C’est dans la continuité de ce que je fais déjà. Je veux transmettre mon expérience, parler des produits que je connais bien, comme ceux des rhums Saint James, des liqueurs Marie Brizard ou des jus de fruits Caraïbos, et aider les candidats à mieux appréhender l’univers du concours, qui est très spécifique. C’est un rôle que je prends très à cœur.
Tu parles souvent de cuisine et de produits locaux comme sources d’inspiration. Comment ça se traduit dans tes créations ?

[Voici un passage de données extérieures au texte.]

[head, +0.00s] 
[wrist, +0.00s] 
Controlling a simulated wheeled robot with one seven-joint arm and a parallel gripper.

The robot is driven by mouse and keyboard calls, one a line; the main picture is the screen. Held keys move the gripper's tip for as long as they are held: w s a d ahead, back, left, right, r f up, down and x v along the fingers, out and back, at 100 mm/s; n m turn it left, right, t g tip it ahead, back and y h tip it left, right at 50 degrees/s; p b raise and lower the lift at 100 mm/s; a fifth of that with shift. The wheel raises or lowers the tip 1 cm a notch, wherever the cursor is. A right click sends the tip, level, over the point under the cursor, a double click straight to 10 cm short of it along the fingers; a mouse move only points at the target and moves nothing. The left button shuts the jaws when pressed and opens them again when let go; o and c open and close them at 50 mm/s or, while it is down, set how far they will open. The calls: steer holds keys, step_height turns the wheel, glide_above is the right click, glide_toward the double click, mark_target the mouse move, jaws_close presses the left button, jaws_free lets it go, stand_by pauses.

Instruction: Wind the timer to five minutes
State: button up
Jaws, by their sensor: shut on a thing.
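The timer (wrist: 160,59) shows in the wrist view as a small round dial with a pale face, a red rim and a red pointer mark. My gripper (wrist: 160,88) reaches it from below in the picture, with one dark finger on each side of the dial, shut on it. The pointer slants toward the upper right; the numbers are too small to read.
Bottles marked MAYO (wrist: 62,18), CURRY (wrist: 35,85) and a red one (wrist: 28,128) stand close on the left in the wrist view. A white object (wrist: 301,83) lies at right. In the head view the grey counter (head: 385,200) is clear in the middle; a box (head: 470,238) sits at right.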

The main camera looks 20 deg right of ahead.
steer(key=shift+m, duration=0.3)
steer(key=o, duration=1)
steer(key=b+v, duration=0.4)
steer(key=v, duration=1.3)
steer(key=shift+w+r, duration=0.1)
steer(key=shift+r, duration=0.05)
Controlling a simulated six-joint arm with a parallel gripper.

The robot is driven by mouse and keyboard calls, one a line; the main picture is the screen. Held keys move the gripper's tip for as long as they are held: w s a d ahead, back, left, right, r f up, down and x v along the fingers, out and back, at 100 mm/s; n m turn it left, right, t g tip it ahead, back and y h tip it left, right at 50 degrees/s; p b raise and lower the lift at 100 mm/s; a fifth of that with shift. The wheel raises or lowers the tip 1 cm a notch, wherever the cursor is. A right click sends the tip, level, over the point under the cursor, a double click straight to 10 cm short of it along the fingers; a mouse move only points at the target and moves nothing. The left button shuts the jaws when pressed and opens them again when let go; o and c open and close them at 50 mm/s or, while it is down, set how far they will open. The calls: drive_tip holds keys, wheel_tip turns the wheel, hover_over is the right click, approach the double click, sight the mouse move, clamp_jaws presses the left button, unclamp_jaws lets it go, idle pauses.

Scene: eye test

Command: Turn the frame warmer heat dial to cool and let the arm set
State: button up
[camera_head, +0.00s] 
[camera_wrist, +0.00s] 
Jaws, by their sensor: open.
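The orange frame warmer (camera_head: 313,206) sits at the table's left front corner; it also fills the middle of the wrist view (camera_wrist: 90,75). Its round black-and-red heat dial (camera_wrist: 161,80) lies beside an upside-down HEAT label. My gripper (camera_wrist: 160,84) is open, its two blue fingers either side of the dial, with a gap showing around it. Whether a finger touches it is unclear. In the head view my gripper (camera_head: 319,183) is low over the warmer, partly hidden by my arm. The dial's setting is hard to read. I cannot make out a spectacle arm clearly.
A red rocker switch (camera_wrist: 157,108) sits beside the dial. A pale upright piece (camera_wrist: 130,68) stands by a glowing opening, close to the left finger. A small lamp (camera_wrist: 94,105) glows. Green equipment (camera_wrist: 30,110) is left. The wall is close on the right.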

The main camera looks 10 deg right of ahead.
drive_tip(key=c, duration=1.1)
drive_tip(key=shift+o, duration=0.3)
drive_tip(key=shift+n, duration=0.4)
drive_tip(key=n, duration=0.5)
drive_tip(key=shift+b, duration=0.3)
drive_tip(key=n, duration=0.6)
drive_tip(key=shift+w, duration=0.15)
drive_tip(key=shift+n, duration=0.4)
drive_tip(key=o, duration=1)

La cuisine, c’est une mémoire gustative et affective forte. Travailler des produits que l’on connaît, que l’on a cultivés, que l’on associe à des souvenirs, crée un lien très fort avec ceux qui dégustent. J’intègre souvent des produits du jardin, des recettes locales, des fermentations maison… Ce sont ces touches personnelles et locales qui, je pense, font la différence.
Et pour les cocktails sans alcool, très en vogue aujourd’hui, comment abordes-tu le sujet ?

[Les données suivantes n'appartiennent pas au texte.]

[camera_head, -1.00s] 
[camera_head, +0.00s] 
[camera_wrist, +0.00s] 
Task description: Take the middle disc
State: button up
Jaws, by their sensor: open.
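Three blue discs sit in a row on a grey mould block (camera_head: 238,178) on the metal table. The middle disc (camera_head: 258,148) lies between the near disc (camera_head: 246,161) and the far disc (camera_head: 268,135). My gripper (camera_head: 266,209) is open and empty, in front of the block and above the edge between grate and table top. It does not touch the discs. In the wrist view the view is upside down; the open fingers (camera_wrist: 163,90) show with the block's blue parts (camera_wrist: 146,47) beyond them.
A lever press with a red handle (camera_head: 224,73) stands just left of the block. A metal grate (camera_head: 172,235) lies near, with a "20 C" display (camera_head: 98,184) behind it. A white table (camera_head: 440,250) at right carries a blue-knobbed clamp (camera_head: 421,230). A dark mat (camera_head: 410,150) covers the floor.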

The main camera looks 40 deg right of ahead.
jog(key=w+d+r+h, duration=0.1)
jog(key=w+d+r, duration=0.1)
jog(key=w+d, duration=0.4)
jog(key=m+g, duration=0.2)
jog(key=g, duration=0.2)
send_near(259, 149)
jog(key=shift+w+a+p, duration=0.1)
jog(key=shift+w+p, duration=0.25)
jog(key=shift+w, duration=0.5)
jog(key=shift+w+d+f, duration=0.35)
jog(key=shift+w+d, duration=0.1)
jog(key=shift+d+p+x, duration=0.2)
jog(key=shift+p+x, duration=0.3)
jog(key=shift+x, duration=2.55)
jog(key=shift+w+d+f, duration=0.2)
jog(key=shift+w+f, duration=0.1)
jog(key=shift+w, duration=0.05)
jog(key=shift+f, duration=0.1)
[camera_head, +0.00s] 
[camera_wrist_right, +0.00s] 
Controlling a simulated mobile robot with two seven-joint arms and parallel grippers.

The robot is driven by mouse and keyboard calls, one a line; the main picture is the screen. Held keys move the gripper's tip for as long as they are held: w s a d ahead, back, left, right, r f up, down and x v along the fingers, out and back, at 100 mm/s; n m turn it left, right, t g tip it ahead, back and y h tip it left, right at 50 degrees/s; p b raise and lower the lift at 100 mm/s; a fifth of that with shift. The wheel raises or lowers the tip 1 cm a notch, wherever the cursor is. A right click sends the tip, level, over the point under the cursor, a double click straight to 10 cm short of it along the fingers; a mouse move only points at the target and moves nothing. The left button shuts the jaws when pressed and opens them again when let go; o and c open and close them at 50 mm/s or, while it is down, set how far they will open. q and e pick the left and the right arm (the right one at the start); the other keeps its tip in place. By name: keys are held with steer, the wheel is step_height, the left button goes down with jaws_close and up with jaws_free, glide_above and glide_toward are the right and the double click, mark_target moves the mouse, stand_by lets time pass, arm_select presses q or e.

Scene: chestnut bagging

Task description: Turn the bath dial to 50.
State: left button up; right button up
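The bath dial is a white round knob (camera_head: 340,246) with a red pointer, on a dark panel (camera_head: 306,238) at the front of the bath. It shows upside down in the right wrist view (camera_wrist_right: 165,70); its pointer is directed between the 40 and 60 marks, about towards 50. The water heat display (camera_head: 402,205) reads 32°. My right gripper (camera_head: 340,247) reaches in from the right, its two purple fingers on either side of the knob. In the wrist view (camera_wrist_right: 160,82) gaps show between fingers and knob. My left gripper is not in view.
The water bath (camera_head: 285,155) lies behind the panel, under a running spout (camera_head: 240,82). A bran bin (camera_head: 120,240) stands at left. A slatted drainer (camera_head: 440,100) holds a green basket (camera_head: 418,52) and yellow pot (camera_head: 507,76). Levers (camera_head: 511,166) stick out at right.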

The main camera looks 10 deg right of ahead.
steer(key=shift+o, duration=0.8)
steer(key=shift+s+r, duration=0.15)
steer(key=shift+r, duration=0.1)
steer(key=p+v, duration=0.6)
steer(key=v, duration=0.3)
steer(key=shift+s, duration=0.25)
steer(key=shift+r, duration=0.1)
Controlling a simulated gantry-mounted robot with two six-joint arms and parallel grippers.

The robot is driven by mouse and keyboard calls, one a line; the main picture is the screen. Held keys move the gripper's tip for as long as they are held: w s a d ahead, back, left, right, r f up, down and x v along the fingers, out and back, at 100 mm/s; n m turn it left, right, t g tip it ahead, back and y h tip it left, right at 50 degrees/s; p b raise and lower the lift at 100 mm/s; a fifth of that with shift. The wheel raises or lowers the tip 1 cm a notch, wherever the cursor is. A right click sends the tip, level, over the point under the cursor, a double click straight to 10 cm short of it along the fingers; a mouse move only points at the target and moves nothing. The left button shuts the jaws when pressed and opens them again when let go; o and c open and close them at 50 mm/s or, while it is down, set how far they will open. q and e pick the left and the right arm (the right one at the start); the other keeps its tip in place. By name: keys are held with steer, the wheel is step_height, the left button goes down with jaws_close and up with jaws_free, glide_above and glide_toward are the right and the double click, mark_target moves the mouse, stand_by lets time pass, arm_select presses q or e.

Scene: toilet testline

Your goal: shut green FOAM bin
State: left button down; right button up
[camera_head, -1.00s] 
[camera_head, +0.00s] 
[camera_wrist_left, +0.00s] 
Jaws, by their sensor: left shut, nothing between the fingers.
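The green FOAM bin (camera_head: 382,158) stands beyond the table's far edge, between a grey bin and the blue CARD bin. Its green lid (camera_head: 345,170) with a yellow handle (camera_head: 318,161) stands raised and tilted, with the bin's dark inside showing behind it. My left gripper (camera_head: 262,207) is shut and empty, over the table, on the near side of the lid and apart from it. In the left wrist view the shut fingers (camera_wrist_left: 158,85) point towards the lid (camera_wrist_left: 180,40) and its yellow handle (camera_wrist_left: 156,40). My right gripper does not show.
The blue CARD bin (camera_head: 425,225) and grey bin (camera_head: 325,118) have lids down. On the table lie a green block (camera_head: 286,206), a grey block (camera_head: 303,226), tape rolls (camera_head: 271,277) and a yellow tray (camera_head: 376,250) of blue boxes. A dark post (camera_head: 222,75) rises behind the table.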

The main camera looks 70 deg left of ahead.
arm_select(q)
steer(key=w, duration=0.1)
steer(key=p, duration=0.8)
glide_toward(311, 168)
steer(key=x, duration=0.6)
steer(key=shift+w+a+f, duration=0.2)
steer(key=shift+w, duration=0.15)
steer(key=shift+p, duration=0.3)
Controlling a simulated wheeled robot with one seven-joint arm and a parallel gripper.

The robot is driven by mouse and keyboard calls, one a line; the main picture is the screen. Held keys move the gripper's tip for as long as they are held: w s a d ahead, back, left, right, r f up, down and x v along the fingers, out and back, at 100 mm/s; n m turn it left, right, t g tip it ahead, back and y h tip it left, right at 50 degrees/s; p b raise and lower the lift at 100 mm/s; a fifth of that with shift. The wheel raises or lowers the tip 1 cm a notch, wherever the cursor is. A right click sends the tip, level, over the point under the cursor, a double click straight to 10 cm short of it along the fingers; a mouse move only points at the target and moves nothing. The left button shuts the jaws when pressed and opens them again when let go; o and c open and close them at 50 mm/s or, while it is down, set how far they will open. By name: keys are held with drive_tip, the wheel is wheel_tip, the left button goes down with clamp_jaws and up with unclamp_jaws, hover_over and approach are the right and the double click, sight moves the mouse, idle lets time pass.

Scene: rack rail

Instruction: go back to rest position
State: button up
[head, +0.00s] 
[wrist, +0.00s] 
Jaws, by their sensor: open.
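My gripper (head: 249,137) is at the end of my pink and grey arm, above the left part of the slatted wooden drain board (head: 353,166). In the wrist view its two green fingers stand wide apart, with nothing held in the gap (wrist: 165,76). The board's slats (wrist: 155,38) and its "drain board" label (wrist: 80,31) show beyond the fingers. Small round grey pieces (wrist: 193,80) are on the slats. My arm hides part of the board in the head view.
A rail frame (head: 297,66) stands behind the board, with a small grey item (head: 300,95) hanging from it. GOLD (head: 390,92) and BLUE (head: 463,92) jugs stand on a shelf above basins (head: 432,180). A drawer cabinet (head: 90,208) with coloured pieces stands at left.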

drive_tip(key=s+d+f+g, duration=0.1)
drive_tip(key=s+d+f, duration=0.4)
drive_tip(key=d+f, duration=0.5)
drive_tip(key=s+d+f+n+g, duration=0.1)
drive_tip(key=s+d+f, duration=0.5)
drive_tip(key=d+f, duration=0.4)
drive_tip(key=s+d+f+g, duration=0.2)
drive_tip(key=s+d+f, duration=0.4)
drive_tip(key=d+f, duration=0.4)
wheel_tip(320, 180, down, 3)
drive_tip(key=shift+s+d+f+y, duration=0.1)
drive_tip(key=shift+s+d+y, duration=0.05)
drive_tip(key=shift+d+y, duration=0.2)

Il y a eu un vrai changement. Avant, c’était souvent fait un peu « à la va-vite ». Aujourd’hui, avec les nouveaux produits sans alcool et surtout les techniques qu’on emprunte à la cuisine, on peut proposer des créations aussi complexes et raffinées qu’un cocktail classique. Par exemple, j’ai travaillé des infusions de thé dans des jus de fruits Caraïbos, et ça ouvre vraiment des univers aromatiques très intéressants.
Un mot sur la finale internationale qui approche ?
Je suis en train de m’y préparer. Je vais garder mon cocktail avec alcool à base de rhum Saint James et de liqueurs Marie Brizard tel quel, car j’en suis très satisfait. Je vais le mettre à la carte du bar pour bien le roder avant le jour J. Et je vais devoir imaginer une nouvelle création sans alcool avec les jus Caraïbos sur place. Je vais sûrement puiser encore une fois dans mes inspirations personnelles, mais cette fois sans pouvoir créer avec ma fille. Ça change la donne, mais je suis confiant.